Impact of population and urban forms on municipal expenditures,
With Camille Grivault, Marie Breuillé, and Julie Le Gallo (CESAER) and France Stratégie
Impact of the French environmental score on the demand for new cars,
with Antonio Bento (USC Price), Maria-Eugenia Sanin (CEPS) , and Giulio Vannelli (AAA-data)
The determinants of diesel decline: between public policies and preference evolution
Using Kantar Parc Auto (2005-2023), with Nathan François (Renault), Nathalie Havet and Ouassim Manout (LAET)
New working paper here (in French)
Abstract :
This paper quantifies the drivers of the decline of diesel cars in French purchases between 2005 and 2023, separating the effects of public policies from the evolution of household preferences. We estimate a structural demand model on the Kantar Parc-Auto panel, covering both new and used car markets with individual-level data. We find substantial heterogeneity in car price sensitivity and a modest sensitivity to fuel costs. The bulk of the decline is driven by a marked shift in intrinsic preferences against diesel, concentrated around 2015--2019 and consistent with the accumulation of regulatory and informational signals surrounding the Dieselgate scandal. Inertia is strong: once past diesel ownership is controlled for, intrinsic preference for diesel is no longer statistically significant. Counterfactual simulations suggest that fuel taxes are ineffective due to low fuel price elasticities of vehicle choice. Vehicle price instruments are more promising: a registration tax of around 3,000 euros applied to both new and used diesel vehicles would halve the diesel market share, though the substitution operates mainly towards the outside option rather than towards alternative powertrains. These findings suggest that behavioural and informational factors should be incorporated into welfare analyses and the design of optimal transport policies.

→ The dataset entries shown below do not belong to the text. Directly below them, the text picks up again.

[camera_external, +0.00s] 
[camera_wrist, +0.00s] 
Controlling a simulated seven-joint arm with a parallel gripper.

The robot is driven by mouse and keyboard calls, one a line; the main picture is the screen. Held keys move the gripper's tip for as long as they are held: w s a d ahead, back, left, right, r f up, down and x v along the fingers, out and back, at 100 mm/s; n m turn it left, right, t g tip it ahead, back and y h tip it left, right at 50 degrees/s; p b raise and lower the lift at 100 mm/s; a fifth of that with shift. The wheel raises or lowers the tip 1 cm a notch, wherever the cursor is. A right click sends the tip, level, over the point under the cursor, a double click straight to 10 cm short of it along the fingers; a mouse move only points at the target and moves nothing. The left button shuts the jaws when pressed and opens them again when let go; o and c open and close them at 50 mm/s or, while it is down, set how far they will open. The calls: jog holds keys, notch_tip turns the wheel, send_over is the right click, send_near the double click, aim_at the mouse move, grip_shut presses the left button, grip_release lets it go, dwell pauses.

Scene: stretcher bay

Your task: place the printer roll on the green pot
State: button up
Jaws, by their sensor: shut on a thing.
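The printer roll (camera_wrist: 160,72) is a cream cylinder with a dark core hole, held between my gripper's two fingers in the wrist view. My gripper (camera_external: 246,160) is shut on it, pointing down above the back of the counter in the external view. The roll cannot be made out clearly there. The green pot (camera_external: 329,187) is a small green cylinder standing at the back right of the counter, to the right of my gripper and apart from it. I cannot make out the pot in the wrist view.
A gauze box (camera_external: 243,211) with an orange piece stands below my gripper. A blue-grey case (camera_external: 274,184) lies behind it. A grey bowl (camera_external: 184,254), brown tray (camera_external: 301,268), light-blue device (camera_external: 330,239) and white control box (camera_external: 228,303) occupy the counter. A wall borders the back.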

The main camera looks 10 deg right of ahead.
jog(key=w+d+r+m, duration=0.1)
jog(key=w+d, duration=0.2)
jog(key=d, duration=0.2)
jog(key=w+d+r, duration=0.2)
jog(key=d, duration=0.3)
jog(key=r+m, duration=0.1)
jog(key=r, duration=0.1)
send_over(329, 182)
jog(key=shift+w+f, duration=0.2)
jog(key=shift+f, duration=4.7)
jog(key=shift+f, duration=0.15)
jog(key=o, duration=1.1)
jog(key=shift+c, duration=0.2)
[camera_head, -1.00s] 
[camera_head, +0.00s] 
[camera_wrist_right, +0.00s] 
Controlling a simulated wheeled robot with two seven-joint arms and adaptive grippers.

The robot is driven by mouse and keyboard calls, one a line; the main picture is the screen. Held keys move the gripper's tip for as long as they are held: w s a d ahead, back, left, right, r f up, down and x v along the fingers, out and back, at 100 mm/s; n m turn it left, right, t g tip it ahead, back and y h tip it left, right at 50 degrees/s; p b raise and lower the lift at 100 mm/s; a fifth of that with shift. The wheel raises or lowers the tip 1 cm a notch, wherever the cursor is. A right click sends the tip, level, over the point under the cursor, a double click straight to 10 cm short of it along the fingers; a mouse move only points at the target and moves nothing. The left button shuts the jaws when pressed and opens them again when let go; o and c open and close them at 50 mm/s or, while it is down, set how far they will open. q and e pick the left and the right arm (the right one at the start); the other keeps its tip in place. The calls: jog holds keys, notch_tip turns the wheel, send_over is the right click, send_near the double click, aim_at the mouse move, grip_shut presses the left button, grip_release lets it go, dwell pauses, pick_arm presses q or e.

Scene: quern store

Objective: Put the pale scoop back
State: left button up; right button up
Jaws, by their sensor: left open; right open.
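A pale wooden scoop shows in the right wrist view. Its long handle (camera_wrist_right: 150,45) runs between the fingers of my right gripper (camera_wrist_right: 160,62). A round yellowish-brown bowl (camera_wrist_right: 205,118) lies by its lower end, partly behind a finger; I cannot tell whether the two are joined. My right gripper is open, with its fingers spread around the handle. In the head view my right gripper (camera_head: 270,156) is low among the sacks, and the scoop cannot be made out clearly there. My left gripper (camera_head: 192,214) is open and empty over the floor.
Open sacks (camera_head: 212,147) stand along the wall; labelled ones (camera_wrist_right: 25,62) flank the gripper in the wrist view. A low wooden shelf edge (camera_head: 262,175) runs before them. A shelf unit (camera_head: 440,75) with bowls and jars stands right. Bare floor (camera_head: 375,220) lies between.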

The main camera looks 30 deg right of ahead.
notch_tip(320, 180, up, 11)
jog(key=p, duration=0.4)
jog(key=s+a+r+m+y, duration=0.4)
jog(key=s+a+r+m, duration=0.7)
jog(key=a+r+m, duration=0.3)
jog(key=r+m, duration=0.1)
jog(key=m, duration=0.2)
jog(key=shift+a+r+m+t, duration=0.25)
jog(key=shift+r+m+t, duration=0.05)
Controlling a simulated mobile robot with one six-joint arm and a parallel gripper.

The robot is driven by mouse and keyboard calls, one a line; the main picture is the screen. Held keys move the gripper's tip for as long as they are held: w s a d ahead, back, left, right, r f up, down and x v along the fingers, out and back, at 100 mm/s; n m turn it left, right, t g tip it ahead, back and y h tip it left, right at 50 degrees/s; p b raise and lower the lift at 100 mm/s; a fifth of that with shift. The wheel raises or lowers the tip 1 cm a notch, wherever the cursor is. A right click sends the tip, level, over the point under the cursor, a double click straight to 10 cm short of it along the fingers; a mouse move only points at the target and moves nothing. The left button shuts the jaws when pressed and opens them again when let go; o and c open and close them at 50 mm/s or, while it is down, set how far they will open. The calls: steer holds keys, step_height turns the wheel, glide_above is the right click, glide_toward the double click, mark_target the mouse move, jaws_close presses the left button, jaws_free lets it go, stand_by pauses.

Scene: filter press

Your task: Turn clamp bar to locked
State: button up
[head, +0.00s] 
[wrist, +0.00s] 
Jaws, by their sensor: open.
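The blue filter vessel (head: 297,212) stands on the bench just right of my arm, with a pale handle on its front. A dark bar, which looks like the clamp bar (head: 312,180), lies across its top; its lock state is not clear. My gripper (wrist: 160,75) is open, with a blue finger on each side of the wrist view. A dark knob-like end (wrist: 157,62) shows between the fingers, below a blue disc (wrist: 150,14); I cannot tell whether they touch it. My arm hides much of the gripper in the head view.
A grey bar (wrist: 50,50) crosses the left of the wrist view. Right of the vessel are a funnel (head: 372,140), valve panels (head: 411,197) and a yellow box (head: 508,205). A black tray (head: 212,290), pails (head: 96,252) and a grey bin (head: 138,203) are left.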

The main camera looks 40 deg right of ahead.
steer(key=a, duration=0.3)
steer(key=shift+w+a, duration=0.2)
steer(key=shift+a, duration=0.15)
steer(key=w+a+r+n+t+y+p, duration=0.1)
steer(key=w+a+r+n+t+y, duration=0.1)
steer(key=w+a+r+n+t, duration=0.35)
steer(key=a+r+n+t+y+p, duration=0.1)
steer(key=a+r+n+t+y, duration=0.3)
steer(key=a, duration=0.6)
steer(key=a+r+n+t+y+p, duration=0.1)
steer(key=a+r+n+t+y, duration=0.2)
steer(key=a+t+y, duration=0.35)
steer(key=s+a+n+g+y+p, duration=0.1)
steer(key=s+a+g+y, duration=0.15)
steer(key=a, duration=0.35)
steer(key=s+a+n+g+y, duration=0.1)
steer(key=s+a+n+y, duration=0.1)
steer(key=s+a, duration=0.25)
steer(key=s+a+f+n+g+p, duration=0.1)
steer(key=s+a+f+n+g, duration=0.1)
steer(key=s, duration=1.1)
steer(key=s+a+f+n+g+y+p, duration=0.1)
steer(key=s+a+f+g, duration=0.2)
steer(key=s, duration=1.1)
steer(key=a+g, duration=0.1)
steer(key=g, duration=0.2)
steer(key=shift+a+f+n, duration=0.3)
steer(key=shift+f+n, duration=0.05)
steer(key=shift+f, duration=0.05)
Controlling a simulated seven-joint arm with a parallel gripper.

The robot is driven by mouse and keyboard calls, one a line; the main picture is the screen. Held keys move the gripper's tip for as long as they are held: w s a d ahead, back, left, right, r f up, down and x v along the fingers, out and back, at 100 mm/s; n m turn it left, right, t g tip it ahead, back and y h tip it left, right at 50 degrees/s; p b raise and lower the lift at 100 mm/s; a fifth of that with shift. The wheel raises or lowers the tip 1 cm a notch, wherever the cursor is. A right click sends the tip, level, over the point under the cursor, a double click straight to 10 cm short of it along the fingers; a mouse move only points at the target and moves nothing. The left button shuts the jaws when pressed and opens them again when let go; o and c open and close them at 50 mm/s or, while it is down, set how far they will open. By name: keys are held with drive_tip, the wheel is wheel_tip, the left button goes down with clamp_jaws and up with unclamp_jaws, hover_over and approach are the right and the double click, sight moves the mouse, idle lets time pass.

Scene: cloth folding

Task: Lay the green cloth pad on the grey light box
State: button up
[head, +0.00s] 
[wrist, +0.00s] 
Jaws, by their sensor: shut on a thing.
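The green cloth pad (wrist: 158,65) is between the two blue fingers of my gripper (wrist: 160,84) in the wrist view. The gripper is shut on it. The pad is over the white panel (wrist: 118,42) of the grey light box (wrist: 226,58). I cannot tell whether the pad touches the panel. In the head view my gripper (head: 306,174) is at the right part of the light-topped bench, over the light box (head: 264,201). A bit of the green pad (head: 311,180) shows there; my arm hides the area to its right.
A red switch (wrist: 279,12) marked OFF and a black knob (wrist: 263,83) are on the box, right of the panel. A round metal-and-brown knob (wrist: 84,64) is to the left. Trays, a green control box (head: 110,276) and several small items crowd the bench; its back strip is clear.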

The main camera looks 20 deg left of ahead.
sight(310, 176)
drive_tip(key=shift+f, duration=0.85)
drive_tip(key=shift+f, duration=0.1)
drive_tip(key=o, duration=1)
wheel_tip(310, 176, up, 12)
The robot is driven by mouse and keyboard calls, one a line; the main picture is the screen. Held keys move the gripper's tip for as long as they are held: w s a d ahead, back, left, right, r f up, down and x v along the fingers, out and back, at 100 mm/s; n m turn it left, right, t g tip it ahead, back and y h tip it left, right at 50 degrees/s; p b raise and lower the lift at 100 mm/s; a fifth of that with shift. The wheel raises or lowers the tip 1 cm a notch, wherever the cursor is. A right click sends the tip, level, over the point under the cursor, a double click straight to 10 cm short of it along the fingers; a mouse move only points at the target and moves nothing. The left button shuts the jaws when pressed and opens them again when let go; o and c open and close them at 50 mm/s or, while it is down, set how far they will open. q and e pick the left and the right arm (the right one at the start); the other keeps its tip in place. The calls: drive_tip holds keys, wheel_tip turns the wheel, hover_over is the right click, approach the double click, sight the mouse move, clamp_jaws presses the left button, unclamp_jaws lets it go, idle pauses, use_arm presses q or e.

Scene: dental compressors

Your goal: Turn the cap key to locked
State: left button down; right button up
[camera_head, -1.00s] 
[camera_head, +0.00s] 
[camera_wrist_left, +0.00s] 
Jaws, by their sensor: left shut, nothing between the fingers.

Subsidizing EVs: the role of vertical and horizontal preferences ,
with Juan-Pablo Montero (PUC Chile & MIT) and Maria-Eugenia Sanin (ERUDITE, Université Paris-Est Créteil and Centre for Economics at Paris-Saclay) Link
Communications summer 2026 : JMA, WCERE, IEAWC
Abstract :
While subsidies for new electric vehicles (EVs) are widely implemented, the recent introduction of subsidies for second-hand EVs in several countries raises questions about their economic justification. We develop a theoretical model that incorporates both vertical (vintage) and horizontal (fuel-type) differentiation in consumer preferences for cars. We show that: (i) subsidies for EVs are not a substitute for Pigouvian taxes on gasoline cars; (ii) subsidies for new and second-hand EVs act as complements rather than substitutes; and (iii) subsidies for new EVs should decline over time as the second-hand market develops. Using city-level data from the 2019 and 2021 French car fleet and a random coefficient logit model, we estimate consumer preferences and find a strong inclination toward newer models but limited substitution across fuel types. We run counterfactual analysis to quantify the fleet and welfare outcomes of different policy scenarios. Our findings support the theoretical propositions.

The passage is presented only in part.